If it were to turn out that there is a paratactic transition between Clinton and Bush 43, with Obama in the same paratactic category as Bush, that would be an interesting and surprising result, not at all consistent with Prof. Fish's analysis in the cited essay. I'm pretty sure that this is not true, however. ]

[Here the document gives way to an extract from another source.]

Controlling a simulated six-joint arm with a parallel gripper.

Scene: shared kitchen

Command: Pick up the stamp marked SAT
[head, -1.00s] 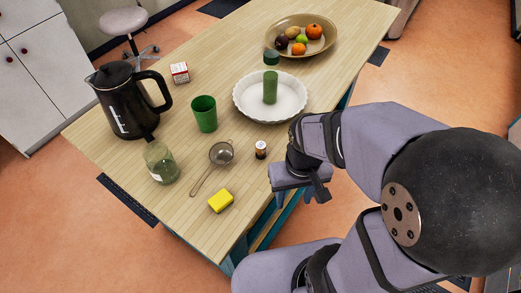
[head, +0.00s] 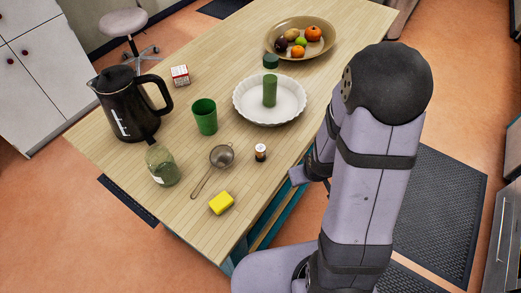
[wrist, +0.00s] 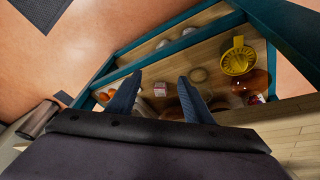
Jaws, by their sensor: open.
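No marking SAT can be read in either view. A small dark cylinder with a pale band (head: 260,152) stands upright near the table's right edge in the head view; it may be a stamp, but I cannot tell. My gripper (wrist: 160,100) is open in the wrist view, its two fingers apart over the lower shelf. A small pale, reddish-marked block (wrist: 160,89) shows between the fingers, at a distance, and is not held. In the head view my gripper is mostly hidden behind my arm, just off the table's right edge.
On the wooden table (head: 232,235) are a black kettle (head: 128,105), glass jar (head: 161,166), green cup (head: 204,117), strainer (head: 221,156), yellow sponge (head: 221,203), white dish (head: 245,105), fruit bowl (head: 275,50) and a red-white box (head: 180,75). The shelf holds a yellow juicer (wrist: 238,60).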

[(myl) OK, I counted relevant initial connectives in Clinton's 1997 inaugural. I get 12 in 110 sentences, compared to 10 in 100 in Bush 2005, and 14 in 108 in Obama 2009. So Obama is slightly less "paratactic" (in this uninteresting sense) than Clinton as well as Bush, not that these differences are meaningful. We could try other measures — though I'd bet a substantial sum that Prof. Fish hasn't done any comparisons at all, quantitative or qualitative. And so again, paraphrasing him:
]
Nathan Myers said,
January 26, 2009 @ 6:33 pm
Tangentially, did anyone reading have any doubt about the meaning or immediate etymology of the word "compoop" above?
blahedo said,
January 26, 2009 @ 10:14 pm
The immediate etymology was clear, though I admit I spent some time trying to figure out whether it was meant to be the opposite of "nincompoop" or in some other relation to that word.
rvman said,
January 28, 2009 @ 3:01 pm
Forty-four Americans have now taken the presidential
Begin Pedantic Rant
#$^#@ Forty-three! Forty-three! Just because someone decided that Grover Cleveland was both the 22nd and 24th President doesn't mean he was two different people!
End pedantic rant
The Politics of Tag Clouds and Meme Tracking – mutually occluded said,
February 3, 2009 @ 12:53 pm
[…] kind of 'analysis' they promote is making a comeback. As Mark Lieberman of Language Log observed in a recent post that begins with a critique of Stanley Fish's New York Times article on […]
D said,
February 18, 2009 @ 1:45 pm
It's a pedantic point, but why hasn't anyone commented on the error in "44 Americans have now taken the Presidential oath"? The count that makes Obama the 44th president counts Grover Cleveland as two presidents, as he returned to office after being ousted by Harrison. So only 43 men, including Obama, have held the office.